Before you get all fired up and shoot off an email to opposing counsel with the obligatory threat of sanctions because his/her client did not preserve certain email messages, take a breather. You might not get those sanctions. Under the Federal Rules of Civil Procedure, documents and electronically stored information (“ESI”) is generally considered lost only if “it cannot be restored or replaced through additional discovery”–a nuance lost on many.
If ESI May Be Had From Other Sources, it May Not be “Lost”
A case from the sunny clime of Hawaii makes this point aptly. In Envy Hawaii LLC v. Volvo Car USA, LLC, Civ. No. 17-00040 HG-RT (D. Hawaii March 20, 2019), litigation arose between a car dealership and Volvo corporate. After Volvo found out the dealership did not preserve certain financial records and email, its attorneys sought spoliation sanctions under FRCP 37(e). However, the court declined sanctions because it did not believe the information sought was “lost” as defined by the Rules.
The court noted:
“Spoliation sanctions pursuant to Fed. R. Civ. P. 37(e) are generally only appropriate if the purportedly ‘lost’ electronically stored information may be retrieved from additional discovery or discovery from third-parties.” (Citations omitted).

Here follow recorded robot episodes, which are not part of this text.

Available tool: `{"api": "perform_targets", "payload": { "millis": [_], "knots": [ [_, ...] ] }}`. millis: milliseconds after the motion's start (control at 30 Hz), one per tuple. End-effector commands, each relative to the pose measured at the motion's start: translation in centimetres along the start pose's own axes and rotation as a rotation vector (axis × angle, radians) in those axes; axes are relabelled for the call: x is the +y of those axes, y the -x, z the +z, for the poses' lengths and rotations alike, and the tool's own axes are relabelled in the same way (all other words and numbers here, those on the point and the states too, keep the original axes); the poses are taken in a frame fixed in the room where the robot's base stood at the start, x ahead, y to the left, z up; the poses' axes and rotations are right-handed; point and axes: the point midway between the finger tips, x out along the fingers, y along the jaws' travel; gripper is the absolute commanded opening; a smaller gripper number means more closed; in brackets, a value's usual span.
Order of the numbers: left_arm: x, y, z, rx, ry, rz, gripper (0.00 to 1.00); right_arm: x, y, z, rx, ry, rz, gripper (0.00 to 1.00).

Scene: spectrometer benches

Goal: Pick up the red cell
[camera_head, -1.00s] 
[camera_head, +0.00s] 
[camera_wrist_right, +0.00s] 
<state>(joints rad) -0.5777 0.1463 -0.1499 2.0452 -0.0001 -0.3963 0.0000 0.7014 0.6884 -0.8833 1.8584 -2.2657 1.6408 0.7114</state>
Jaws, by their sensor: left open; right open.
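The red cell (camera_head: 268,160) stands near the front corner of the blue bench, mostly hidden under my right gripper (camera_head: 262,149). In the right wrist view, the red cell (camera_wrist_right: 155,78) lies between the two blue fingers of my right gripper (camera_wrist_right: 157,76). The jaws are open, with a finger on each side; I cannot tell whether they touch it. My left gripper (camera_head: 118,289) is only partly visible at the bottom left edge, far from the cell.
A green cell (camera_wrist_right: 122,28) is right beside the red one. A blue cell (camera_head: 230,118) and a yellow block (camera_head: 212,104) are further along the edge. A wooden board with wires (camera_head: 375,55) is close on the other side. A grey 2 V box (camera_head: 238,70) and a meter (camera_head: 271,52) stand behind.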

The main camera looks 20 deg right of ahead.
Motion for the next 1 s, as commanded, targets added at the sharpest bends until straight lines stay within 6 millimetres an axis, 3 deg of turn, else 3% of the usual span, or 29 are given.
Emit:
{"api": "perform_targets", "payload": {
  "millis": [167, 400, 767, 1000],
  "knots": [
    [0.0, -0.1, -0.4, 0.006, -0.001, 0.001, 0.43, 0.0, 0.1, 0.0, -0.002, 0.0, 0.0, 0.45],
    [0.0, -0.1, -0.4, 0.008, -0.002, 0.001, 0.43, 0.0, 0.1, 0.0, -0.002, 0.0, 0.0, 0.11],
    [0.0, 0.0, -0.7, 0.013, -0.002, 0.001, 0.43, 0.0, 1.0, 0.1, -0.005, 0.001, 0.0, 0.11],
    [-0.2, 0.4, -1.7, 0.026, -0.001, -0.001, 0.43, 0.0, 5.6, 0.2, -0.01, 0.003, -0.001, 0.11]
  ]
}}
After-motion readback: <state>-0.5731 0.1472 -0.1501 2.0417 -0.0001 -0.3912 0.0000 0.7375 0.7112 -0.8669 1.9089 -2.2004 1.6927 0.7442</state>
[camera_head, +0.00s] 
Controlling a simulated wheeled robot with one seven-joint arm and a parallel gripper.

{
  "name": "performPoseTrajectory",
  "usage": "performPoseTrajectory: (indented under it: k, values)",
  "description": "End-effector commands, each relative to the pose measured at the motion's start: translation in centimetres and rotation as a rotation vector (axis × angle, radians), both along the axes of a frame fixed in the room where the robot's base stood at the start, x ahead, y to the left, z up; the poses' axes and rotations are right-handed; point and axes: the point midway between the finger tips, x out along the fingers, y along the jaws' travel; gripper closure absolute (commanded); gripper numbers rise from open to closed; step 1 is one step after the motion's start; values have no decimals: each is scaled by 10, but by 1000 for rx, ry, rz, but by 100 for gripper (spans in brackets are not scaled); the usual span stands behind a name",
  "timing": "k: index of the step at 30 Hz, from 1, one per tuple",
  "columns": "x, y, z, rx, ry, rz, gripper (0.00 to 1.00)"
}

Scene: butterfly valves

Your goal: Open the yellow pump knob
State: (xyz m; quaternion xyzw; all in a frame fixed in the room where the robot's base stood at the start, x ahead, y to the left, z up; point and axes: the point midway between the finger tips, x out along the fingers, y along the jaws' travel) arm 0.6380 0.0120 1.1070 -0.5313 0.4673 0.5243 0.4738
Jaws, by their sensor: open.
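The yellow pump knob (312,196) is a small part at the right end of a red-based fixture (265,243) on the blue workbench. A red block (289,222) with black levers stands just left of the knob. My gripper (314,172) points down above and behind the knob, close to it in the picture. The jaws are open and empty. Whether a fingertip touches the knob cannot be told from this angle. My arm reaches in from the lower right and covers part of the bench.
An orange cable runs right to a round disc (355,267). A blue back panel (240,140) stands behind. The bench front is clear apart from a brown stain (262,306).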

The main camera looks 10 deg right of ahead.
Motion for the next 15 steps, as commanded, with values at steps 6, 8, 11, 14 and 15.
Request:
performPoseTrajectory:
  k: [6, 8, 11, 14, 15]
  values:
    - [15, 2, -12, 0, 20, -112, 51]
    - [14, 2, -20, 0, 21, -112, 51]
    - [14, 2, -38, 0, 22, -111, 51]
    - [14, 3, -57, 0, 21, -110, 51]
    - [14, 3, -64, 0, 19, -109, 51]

In declining to sanction the dealership, the court observed that the information Volvo wanted might be in the possession of others (such as the email service provider or the software company that hosted the missing financial information). The court pointed out that that email is not lost when one custodian deletes them but they are available from another custodian. (See, e.g. GPP, Inc. v. Guardian Protection Products, Inc., Case No. 1:15-cv-00321-SKO (E.D. Cal. July 7, 2016)(no sanctions for loss of email because the email messages in question was produced by another custodian)).
But, Even if ESI Not Technically “Lost”, There is Still a Duty to Preserve It
The gist of this post is that people need to reflect before blowing a gasket about deleted or irretrievable ESI. There is a good chance the same information may be had from other sources. But, there are a couple things to keep in mind.
While the Volvo opinion discussed above is level-headed, there are caveats. The court’s point that sanctions are unwarranted if information is not truly “lost” because it is obtainable from alternate sources is based on Committee Notes to 2015 amendments to the Federal Rules of Civil Procedure.
That note points out that “[b]ecause electronically stored information often exists in multiple locations, loss from one source may often be harmless when substitute information can be found elsewhere. The new rule applies only if the lost information should have been preserved in the anticipation or conduct of litigation and the party failed to take reasonable steps to preserve it. “
It is the second sentence that bears noting–even if ESI is not technically “lost” because it may be found elsewhere, that does not relieve a litigant’s duty to preserve relevant evidence. Even if the information is ultimately found elsewhere, a litigant could still be sanctioned for failing to preserve it. (See, e.g. TLS Management & Marketing Services, LLC v. Rodrigez-Toledo, Civil No. 15-2121 (BJM) (D.P.R. Mar. 27, 2017)(Party sanctioned for destroying a computer even though he transferred contents to an external drive before destruction)).
Also, while the judge partly denied Volvo’s request for sanctions over lost email because Volvo had not first tried to get them from the email service provider, that is generally easier said than done because the Stored Communication Act (SCA) prevents email service providers from providing the content of email messages without the user’s consent.
Bottom line: while sanctions may be warranted for the loss or failure to preserve ESI, pragmatism should not be lost. The focus should remain on obtaining the right evidence to prove or defend a case and should not be diverted in the pursuit of sanctions.